A discussão entre os dois grupos foi embaralhada pelo covarde ato terrorista contra o jornal, tornava incômoda para quem não se declarava “Charles Hebdo”, pois criava uma verdadeira falsa dicotomia. Quem era “Charles” era a favor da liberdade de imprensa, e quem “Não era Charles” era favorável aos terroristas!

Pois bem esta falsa dicotomia criada por um estúpido atentado, parece que ficou mais clara com uma das mais cruéis charges que o jornal publica a poucos dias, a charge que tem por título, “Migrants – Que serait devenu le petit Aylan s’il avait grandi”.

Para que fique mais claro, coloco a charge e sigo após na discussão:

Esta charge é uma alusão a múltiplos eventos ligados à crise nos países muçulmanos. A primeira parte, que se vê no canto superior esquerdo da imagem, a representação da famosa foto do cadáver do pequeno Aylan Kurdi, uma criança de três anos que morreu afogada nas costas europeias quando sua família procurava fugir da guerra na Síria.

Esta foto criou uma forte reação europeia sobre o drama dos refugiados, fazendo que vários países europeus abrissem suas portas aos refugiados, e em destaque a Alemanha. Como é uma foto extremamente chocante me reservo o direito de não coloca-la aqui.

No fim do ano, uma série de refugiados bêbados, que não deviam ser muçulmanos exatamente por estarem bêbados e muçulmanos não podem consumir bebidas alcoólicas, fizeram uma série de ataques a mulheres na Alemanha com diversas graduações de violência sexual contra elas, desde palavras e pequenos atos agressivos até estupros.

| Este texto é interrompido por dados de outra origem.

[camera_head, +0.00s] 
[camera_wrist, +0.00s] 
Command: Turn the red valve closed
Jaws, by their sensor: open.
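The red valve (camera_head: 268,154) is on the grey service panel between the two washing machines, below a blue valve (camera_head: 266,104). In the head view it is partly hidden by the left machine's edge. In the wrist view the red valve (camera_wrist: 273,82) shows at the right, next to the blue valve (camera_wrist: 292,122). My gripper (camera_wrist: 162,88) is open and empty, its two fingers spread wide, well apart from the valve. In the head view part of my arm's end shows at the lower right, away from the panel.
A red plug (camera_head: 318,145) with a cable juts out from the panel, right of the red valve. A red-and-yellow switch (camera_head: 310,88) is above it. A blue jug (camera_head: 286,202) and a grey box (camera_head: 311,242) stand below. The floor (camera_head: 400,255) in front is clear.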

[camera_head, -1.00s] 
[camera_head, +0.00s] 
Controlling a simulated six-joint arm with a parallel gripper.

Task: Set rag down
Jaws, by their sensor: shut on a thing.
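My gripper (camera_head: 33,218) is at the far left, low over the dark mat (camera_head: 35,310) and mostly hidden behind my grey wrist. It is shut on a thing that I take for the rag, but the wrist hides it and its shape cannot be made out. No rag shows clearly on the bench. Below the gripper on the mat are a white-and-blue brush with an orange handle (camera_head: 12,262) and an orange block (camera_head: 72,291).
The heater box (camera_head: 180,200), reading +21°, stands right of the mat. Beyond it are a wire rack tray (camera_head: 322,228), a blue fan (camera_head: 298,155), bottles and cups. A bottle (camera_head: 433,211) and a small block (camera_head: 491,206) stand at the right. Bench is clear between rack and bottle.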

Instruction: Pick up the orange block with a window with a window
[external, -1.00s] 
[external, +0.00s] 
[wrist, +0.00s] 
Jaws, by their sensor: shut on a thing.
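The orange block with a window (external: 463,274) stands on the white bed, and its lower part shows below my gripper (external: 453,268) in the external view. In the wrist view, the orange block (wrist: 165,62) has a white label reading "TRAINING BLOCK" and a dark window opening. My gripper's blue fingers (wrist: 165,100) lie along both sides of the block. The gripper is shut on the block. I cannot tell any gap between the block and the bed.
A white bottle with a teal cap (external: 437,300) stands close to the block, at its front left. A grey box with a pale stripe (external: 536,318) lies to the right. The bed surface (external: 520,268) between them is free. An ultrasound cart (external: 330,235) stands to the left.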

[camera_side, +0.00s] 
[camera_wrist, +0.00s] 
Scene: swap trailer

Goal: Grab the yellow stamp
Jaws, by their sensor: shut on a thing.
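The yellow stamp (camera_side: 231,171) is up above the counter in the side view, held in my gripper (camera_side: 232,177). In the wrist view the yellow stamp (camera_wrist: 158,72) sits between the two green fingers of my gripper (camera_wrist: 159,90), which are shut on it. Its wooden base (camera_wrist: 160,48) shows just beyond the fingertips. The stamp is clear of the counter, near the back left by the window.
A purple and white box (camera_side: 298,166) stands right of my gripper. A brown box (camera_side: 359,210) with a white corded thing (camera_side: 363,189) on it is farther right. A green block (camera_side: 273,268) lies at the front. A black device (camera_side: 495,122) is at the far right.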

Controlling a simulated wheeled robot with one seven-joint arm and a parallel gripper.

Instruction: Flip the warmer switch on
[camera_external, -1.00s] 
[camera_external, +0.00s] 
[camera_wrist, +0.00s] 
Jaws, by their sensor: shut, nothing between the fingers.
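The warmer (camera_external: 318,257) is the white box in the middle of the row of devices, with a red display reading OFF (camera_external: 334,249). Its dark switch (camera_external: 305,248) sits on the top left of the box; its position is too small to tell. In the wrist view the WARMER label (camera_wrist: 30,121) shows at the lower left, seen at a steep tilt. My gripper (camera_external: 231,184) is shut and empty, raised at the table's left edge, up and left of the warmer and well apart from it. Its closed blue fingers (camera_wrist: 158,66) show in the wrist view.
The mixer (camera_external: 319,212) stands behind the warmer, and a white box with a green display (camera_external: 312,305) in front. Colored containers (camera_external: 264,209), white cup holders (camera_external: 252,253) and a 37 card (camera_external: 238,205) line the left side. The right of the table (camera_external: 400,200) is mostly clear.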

Estes atos de agressão são representados na parte baixa da charge, onde homens com caras de porco, que pode ser tomado como tanto como uma referência a “porco chauvinista”, mas como também como uma agressão a muçulmanos religiosos em que também o consumo da carne de porco é totalmente interdita.

Agora a ligação entre a parte superior e inferior que é o grande problema, a tradução do título da charge é “Migrantes – O que se teria tornado Aylan se ele tivesse crescido?”. Ou seja, num reforço a imagem há um texto, de dubiedade extremamente perversa, que induz ao leitor comum ou mesmo pouco comum como dezenas de jornalistas em todo o mundo, que interpretam sem tentar uma segunda ou terceira leitura escondida nesta charge. Que é tão bem escondida que torna extremamente difícil a sua defesa por simpatizantes ao chargista. A charge para a maioria dos leitores que a apoiam a charge dizem que há uma crítica aos que estigmatizam os refugiados como futuros criminosos.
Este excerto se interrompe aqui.